Фридрих Вольф в ходе своих строгих исторических и филологических исследований пришёл к выводам, схожим с концепцией Вико. Согласно Вольфу, книги, создание которых мы приписываем Гомеру, были плодом долгого развития, в котором приняли участие многие поэты и сказители, и поэтому можно только предполагать, но нельзя точно определить источник их происхождения. Вольф воспринимал «Илиаду» и «Одиссею» скорее как «археологический объект», который необходимо подвергнуть раскопкам и тщательно исследовать, чтобы должным образом описать каждый пласт сложной, многоуровневой конституции этого творения. Не Гомер является автором этих текстов, но наоборот, сами поэмы в каком-то смысле создали его; когда легенды проходят через многие поколения бардов, их сюжеты ветвятся, детализируются, объединяются, и уже начинают тяготеть к форме цельного эпоса — они нуждаются в не менее легендарном имени создателя, чтобы обрести должное единство и авторитет. Итак, для Вольфа Гомер тоже был «идеей», — но не задающей движение, а ставшей венцом и завершением творческого процесса.

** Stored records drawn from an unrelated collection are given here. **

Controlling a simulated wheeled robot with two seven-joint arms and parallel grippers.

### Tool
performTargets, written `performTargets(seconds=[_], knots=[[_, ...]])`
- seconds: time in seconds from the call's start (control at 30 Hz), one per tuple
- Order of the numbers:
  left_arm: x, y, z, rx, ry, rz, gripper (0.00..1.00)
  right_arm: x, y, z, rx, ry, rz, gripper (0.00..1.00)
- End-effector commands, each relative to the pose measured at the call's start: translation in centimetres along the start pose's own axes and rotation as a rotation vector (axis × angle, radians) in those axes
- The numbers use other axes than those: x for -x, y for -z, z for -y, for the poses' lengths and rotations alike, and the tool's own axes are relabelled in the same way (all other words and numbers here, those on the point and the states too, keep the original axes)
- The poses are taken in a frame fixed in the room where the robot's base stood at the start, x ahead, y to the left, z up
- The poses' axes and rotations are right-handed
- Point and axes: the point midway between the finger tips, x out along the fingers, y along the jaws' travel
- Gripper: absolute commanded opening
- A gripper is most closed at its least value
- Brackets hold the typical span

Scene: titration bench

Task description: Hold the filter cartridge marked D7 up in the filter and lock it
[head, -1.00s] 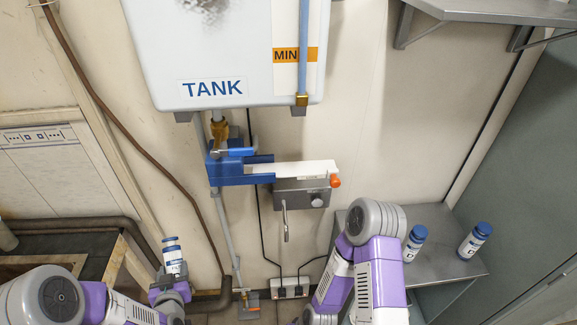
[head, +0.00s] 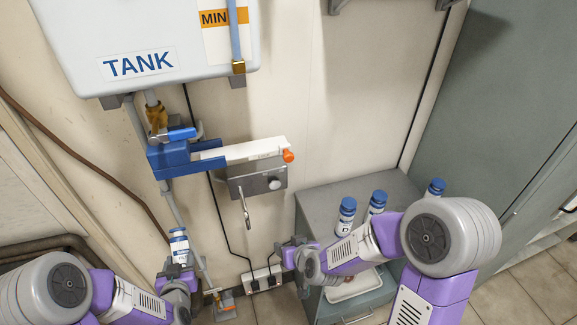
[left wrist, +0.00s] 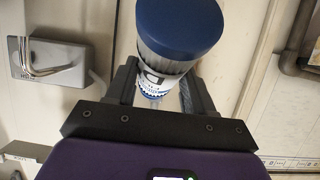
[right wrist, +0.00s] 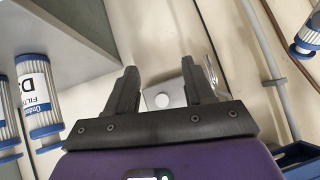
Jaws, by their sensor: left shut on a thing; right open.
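My left gripper (head: 178,268) is shut on a filter cartridge (head: 179,247) with a blue cap and white label, held roughly upright below and left of the filter. The left wrist view shows this cartridge (left wrist: 178,30) between the fingers; a large D reads on its label, the rest is hidden. The blue filter head (head: 172,156) hangs under the tank, with a white bar (head: 255,150) ending in an orange tip (head: 288,156) at its right. My right gripper (head: 292,247) is open and empty, below the bar; its fingers (right wrist: 160,85) also show apart in the right wrist view.
Several cartridges, including one marked D (right wrist: 38,95), stand on the grey cabinet (head: 318,200) at right. Sockets (head: 262,280) and cables run below. The tank (head: 140,35) is above.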

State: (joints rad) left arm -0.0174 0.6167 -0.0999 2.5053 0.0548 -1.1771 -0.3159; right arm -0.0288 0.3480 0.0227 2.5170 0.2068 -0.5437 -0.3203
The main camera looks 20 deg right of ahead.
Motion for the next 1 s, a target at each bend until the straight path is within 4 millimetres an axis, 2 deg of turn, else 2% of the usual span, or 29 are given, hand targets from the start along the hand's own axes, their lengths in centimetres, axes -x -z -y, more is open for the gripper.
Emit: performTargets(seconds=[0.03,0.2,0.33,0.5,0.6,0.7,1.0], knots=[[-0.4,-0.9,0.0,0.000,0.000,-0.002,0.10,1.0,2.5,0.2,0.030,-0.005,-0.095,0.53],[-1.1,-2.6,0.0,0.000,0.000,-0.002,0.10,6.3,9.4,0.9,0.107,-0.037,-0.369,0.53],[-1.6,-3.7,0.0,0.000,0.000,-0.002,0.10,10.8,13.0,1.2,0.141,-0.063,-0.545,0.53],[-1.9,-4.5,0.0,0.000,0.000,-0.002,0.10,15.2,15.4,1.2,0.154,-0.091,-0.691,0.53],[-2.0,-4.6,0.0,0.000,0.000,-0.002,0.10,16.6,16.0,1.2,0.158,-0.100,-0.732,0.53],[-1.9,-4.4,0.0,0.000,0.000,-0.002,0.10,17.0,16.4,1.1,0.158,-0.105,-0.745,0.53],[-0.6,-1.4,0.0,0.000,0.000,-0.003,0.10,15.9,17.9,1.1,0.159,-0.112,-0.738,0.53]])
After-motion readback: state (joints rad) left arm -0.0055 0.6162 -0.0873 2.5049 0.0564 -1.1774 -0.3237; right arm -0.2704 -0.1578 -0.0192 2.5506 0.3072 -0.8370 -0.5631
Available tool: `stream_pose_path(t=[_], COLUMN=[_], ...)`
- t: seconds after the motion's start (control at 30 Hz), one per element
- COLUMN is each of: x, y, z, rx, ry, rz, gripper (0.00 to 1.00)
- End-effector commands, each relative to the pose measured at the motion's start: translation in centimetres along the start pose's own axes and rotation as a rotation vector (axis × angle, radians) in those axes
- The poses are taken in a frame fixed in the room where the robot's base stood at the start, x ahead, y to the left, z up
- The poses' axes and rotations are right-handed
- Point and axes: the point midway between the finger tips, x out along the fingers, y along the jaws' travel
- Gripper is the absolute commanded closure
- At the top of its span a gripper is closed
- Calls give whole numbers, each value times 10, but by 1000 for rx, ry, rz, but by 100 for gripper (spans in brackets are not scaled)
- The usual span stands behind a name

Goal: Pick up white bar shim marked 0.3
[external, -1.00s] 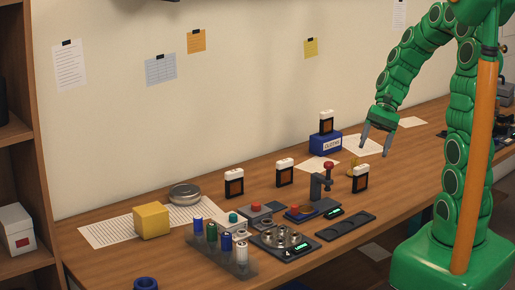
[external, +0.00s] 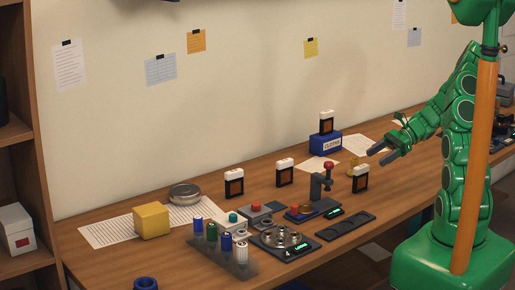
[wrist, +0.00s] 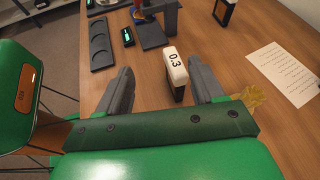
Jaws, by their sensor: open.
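The white bar shim marked 0.3 (wrist: 174,66) shows in the wrist view as the white top of a dark upright frame standing on the table. Its number faces the wrist camera. In the external view it seems to be the rightmost white-topped block (external: 361,171). My gripper (wrist: 168,80) is open and empty, with one grey finger on each side of the shim in the wrist view. In the external view my gripper (external: 376,155) is above and just behind that block, fingers pointing left. I cannot tell the exact gap; no contact shows.
Similar white-topped blocks stand to the left (external: 285,172) and farther left (external: 234,182), and one on a blue box (external: 326,122). A press with a red knob (external: 326,180) and a dark tray (external: 346,226) are close by. A paper (wrist: 286,72) lies to the right in the wrist view.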

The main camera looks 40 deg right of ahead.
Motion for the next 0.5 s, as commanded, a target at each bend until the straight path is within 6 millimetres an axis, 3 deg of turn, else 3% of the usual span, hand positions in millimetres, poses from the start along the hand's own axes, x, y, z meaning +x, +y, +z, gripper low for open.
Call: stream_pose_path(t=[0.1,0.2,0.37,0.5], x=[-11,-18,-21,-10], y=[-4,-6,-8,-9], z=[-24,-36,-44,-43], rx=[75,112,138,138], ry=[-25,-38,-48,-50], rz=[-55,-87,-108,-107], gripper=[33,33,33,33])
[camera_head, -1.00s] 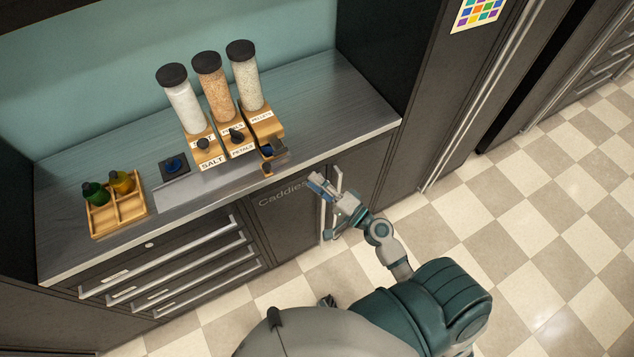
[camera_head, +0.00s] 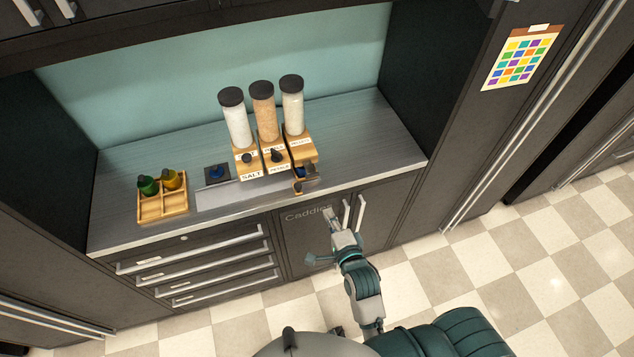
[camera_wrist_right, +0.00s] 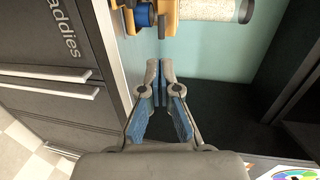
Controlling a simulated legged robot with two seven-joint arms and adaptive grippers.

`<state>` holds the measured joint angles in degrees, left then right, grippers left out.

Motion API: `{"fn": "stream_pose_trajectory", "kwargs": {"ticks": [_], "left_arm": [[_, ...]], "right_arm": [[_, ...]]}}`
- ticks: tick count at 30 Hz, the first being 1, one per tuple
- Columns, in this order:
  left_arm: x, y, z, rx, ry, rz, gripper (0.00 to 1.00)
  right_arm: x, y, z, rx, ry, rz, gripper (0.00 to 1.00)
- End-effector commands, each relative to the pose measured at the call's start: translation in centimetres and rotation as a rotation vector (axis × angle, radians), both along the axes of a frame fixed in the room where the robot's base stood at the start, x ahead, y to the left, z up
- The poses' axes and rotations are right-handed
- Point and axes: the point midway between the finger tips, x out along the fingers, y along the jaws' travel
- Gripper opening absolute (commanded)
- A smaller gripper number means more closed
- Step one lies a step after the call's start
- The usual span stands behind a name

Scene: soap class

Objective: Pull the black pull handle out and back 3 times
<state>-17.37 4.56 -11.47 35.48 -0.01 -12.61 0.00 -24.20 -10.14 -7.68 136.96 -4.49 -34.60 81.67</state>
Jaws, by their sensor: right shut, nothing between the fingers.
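Three dispensers stand on the counter: salt (camera_head: 238,127), petals (camera_head: 265,110) and pellets (camera_head: 293,107), clear tubes with black lids on wooden stands. Black knob-like handles show on the salt (camera_head: 247,158) and petals (camera_head: 276,156) stands. A dark part with a small wooden end (camera_head: 298,187) juts from the pellets stand near the counter's front edge, beside a blue piece (camera_head: 300,171). Which handle is meant, I cannot tell. My right gripper (camera_head: 330,214) is shut and empty, in front of the cabinet, apart from the dispensers. In the wrist view its fingertips (camera_wrist_right: 160,76) meet below the blue piece (camera_wrist_right: 145,14).
A wooden tray (camera_head: 163,209) with green and yellow bottles stands at the counter's left. A dark square with a blue top (camera_head: 216,173) lies beside the dispensers. Cabinet door handles (camera_head: 361,212) stick out close to my right gripper. Drawers (camera_head: 215,255) are at the left.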

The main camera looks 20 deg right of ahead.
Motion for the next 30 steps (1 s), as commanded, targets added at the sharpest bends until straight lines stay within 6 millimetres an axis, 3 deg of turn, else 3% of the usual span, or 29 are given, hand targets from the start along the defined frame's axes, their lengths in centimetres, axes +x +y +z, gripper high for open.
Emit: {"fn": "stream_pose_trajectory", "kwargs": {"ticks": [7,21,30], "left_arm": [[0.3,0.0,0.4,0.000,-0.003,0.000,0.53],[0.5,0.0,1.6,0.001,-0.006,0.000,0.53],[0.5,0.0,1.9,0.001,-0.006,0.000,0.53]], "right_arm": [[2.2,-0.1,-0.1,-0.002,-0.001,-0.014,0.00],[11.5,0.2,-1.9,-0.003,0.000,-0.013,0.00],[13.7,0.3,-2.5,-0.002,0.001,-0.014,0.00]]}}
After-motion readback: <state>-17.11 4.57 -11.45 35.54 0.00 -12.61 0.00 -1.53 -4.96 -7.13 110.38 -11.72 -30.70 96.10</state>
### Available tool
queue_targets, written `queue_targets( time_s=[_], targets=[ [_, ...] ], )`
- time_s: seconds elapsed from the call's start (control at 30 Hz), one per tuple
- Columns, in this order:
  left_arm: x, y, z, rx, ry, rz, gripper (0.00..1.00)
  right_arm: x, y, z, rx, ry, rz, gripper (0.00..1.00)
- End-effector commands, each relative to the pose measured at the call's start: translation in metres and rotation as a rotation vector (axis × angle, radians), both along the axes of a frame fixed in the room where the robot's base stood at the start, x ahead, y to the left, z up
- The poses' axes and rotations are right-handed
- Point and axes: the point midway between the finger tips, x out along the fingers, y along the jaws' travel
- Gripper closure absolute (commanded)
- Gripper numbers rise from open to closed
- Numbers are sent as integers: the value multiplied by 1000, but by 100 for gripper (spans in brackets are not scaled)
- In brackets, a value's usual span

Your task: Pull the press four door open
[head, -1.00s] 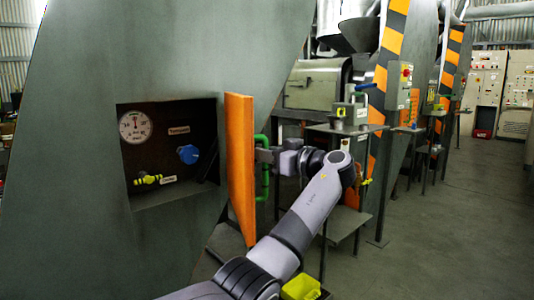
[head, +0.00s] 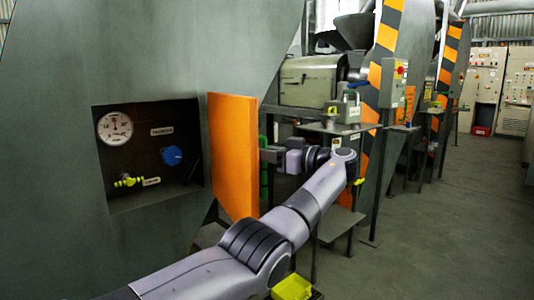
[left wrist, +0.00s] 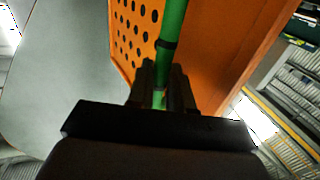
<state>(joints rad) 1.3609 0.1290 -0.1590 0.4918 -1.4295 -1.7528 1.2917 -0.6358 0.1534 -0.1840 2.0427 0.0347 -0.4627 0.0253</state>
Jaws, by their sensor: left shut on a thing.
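The orange press door (head: 233,152) stands open at the right edge of a dark recess in the grey-green press body (head: 60,60). Its broad orange face shows in the head view. The green door handle (head: 264,165) is on the door's far side, partly hidden. My left gripper (head: 268,155) is at the door's outer edge. In the left wrist view my left gripper (left wrist: 160,92) is shut around the green handle (left wrist: 173,30), with the perforated orange door (left wrist: 136,30) behind it. My right gripper is not in view.
The recess holds a round gauge (head: 115,128), a blue knob (head: 172,156) and a yellow-green valve (head: 128,181). Metal stands and machinery with striped columns (head: 383,60) line the area beyond the arm. The floor aisle (head: 440,220) at right is clear.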

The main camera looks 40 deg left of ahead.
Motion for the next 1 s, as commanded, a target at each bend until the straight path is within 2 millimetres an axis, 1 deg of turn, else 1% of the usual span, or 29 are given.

Критические аргументы Вольфа не на шутку взволновали не только литературоведов, но и теологов. Ведь если происхождение «древнегреческой библии» можно поставить под вопрос, значит, можно посеять сомнение и относительно самой Библии?

Священное Писание должно учить истине, а не рассказывать сказки, как сказал бы Цицерон, «не осмеливаться произнести ни одного лживого слова»[294]; а это значит, что Библия должна пройти и научное испытание на подлинность, — но к чему это может привести? Иоганн Вольфганг фон Гёте полагал, что это могло зайти слишком далеко, что необходимо положить конец критике гомеровских текстов и Слова Божьего. «Они теперь раздирают на части Пятикнижие Моисеево! — жаловался он в поздние годы жизни своему другу Иоганну Петеру Эккерману. — Критика — полезнейшая вещь, но только не для религии! Ведь в религии всё зависит от веры, и критика может легко погубить её, а если вера однажды утеряна, её уже не вернёшь»[295].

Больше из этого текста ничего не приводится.